REQUIREMENT:
In the listing below, locate the lines that hold the string "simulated". Copy those lines.

***** MATERIAL FOR THE TASK

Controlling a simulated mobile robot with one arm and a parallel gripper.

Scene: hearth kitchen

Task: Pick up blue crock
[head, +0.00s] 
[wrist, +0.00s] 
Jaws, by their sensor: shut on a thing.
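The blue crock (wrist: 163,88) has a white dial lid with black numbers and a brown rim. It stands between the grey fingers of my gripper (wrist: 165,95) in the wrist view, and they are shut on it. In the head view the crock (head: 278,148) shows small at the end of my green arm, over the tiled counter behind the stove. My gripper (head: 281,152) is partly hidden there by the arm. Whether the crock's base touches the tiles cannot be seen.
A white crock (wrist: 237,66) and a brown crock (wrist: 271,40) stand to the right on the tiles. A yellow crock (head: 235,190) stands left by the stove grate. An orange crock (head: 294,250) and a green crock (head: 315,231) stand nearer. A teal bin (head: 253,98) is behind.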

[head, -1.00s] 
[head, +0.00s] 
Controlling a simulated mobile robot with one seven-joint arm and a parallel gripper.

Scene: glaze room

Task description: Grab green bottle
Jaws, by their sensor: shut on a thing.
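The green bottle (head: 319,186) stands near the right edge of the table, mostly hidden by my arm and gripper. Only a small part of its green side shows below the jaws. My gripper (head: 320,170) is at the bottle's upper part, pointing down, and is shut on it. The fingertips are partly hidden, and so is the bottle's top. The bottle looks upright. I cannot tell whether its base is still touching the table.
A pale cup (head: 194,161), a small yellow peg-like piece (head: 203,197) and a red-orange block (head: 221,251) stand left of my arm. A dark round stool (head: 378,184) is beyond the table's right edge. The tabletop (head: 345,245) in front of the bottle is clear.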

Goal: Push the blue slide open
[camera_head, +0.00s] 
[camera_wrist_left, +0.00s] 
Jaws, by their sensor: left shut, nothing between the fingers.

**********

EXERCISE SOLUTION:
Controlling a simulated mobile robot with one arm and a parallel gripper.
Controlling a simulated mobile robot with one seven-joint arm and a parallel gripper.

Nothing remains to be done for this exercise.